Laëtitia Donval vit et travaille à Brest. Diplômée à l’Ecole National Supérieure de la Photographie d’Arles en 2007, elle fonde un collectif photographique « Smoke Collective » : d’une production très variée, aux styles ou esthétiques différents. La jeune artiste utilise la photographie comme moyen de se confronter à soi-même et s'interroge sur l’environnement, prolongement infini de la relation à l'existence. Elle défend l’idée d'une photographie documentaire d'auteur avec un ancrage personnel fort. Laëtitia Donval partage sa vision de la photo et rend à l'image sa force émotionnelle.

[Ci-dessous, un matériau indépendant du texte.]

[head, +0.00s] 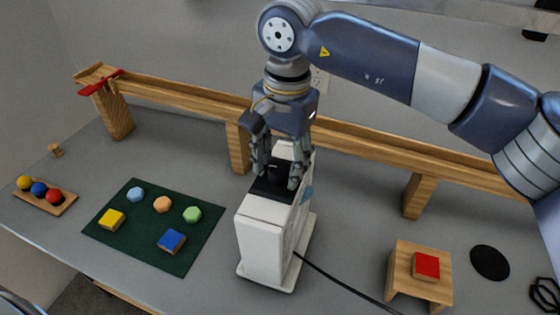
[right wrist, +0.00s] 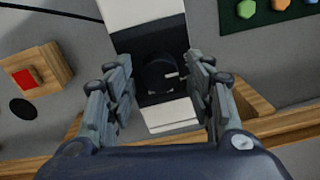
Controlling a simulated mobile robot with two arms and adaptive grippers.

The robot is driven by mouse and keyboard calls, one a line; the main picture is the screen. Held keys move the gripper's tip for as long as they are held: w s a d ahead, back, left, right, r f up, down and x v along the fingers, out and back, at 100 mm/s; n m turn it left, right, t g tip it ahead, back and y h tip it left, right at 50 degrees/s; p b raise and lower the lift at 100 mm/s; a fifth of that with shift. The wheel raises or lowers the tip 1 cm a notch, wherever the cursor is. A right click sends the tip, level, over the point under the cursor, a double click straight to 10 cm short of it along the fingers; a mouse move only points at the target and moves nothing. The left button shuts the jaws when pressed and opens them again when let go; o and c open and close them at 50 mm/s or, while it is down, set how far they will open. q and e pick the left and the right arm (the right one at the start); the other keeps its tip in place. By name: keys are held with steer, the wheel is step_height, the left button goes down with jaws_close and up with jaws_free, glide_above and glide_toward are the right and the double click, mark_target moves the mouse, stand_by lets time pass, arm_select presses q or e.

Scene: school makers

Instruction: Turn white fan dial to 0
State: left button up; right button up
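The white fan (head: 262,243) stands upright on the grey table in the middle of the head view. Its black dial (right wrist: 162,75) sits on a dark panel on the fan's top, with a light pointer mark toward the right in the right wrist view. No numbers are readable. My right gripper (head: 275,172) points down over the panel. In the right wrist view its fingers (right wrist: 160,82) are spread on either side of the dial with gaps, apart from it. In the head view the fingers partly hide the dial. My left gripper is not in view.
A wooden rail (head: 350,143) on posts runs behind the fan. A green mat (head: 138,238) with colored blocks lies to the left. A small wooden stand (head: 405,265) with a red block (head: 427,266) is at the right. A black cable (head: 340,281) trails from the fan.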

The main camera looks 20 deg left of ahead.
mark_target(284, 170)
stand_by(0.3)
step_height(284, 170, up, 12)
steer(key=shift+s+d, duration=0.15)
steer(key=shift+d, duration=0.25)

Le livre au format 21 x 26 cm met en valeur les photos dans un enchaînement sans description et donne au spectateur une certaine réflexion sur la vie dans les régions presque abandonnées. Celui-ci est placé au centre d’un questionnement : à quel point la mondialisation peut-elle transformer un paysage naturel et historique ?
© Laëtitia Donval
© Laëtitia Donval
Son approche documentaire présente des zones en contact étroit avec l'aspect sauvage de l'océan, opposés aux milieux urbains : un paysage de grues et de hangars. L’atmosphère contrastée propre aux lieux marque sensibilité et rigueur. « Ce qui m'intéresse, c'est d'observer les mutations des villes portuaires, explique la jeune photographe. Elles ont une âme particulière et elles se transforment vite. Il y a des entrepôts qui disparaissent... »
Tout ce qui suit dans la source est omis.